The set consisting of all zero divisors in a commutative ring with unity contains at least one prime ideal
One way to approach this is to combine these two lemmas:
In a commutative ring, there exist minimal prime ideals.
In a commutative ring with identity, minimal primes consist entirely of zero divisors (I use the convention that $0$ is a zero divisor here.)
Let $Z$ be the set of all zero divisors in a commutative ring $R$. Note that $R \setminus Z$ is closed under multiplication.

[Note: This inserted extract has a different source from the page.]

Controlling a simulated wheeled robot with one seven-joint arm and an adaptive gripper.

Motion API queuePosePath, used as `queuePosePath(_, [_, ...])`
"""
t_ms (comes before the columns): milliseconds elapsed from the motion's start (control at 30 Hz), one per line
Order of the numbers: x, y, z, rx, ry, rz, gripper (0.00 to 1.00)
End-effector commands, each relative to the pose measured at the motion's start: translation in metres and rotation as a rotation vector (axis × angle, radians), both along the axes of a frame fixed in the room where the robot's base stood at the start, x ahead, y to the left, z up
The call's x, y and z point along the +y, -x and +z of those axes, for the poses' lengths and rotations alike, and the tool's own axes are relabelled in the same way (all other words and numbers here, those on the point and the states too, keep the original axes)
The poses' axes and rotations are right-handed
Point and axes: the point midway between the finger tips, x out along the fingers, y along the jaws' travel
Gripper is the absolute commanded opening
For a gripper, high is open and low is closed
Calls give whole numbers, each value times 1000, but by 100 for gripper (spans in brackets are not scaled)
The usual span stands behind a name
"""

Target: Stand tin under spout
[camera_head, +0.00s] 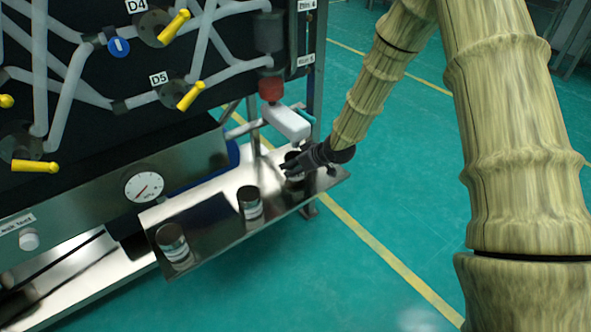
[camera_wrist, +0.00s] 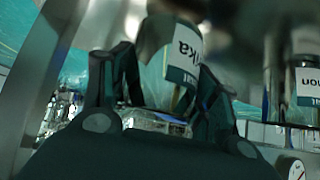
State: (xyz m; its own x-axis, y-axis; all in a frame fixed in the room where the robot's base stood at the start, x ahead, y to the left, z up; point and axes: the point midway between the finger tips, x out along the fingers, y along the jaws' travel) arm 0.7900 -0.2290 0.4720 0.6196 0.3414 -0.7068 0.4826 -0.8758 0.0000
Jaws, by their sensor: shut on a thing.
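My gripper (camera_head: 297,163) is at the far right end of a metal shelf, shut on a tin (camera_head: 293,172) with a dark top. In the wrist view my gripper's fingers (camera_wrist: 160,90) stand on both sides of this tin (camera_wrist: 181,62), whose white label shows "ika" upside down. In the head view my gripper partly hides the tin, and I cannot tell if it touches the shelf. A white block (camera_head: 287,122) below a red fitting (camera_head: 271,88) hangs on a grey pipe just above the tin; it may be the spout.
Two more dark-topped tins stand on the shelf (camera_head: 215,243): one in the middle (camera_head: 250,204) and one at the left (camera_head: 174,246). A panel with pipes, yellow handles (camera_head: 190,96) and a gauge (camera_head: 144,186) rises behind. Green floor (camera_head: 400,230) is clear at right.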

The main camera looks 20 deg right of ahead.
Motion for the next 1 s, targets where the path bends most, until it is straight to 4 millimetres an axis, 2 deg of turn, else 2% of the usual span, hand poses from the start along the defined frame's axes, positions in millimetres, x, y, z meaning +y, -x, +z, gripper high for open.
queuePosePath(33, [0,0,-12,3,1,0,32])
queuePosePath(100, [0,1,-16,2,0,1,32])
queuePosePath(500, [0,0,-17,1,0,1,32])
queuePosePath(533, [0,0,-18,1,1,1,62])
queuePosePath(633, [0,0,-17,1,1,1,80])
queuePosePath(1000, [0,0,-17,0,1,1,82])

Indeed, take $a, b \in R \setminus Z$ and assume $ab \in Z$. Then there exists nonzero $c \in R$ such that $$0 = (ab)c = a(bc)$$
If $bc \ne 0$ then $a(bc) = 0$ implies that $a$ is a zero divisor. On the other hand, if $bc = 0$ then $b$ is a zero divisor. A contradiction.
Now consider the family of all ideals in $R$ contained in $Z$:$$\mathcal{S} = \{I \trianglelefteq R : I \subseteq Z\}$$
Order $\mathcal{S}$ by inclusion. We have $\{0\} \in \mathcal{S}$, and for every chain $\mathcal{L}$ in $\mathcal{S}$ we have that $\bigcup \mathcal{L}$ is an upper bound for $\mathcal{L}$ which is contained in $\mathcal{S}$. Zorn's lemma implies that $\mathcal{S}$ has a maximal element $P$. We claim that $P$ is prime.
Let $A, B$ be two ideals in $R$ such that $AB \subseteq P$. Assume $A, B \not\subseteq P$. Then $P + A$ and $P + B$ are two ideals in $R$ which strictly contain $P$. Therefore, $P + A$ and $P + B$ intersect $R \setminus Z$. Let $p_1 + a \in (P + A) \cap R \setminus Z$ and $p_2 + b \in (P + B) \cap R \setminus Z$.
Since $R \setminus Z$ is closed under multiplication we have:
$$R \setminus Z \ni (p_1 + a)(p_2 + b) = p_1p_2 + p_1b + ap_2 + ab \in P$$
which is a contradiction since $P \subseteq Z$.
Therefore $P$ is a prime ideal of $R$ contained in $Z$.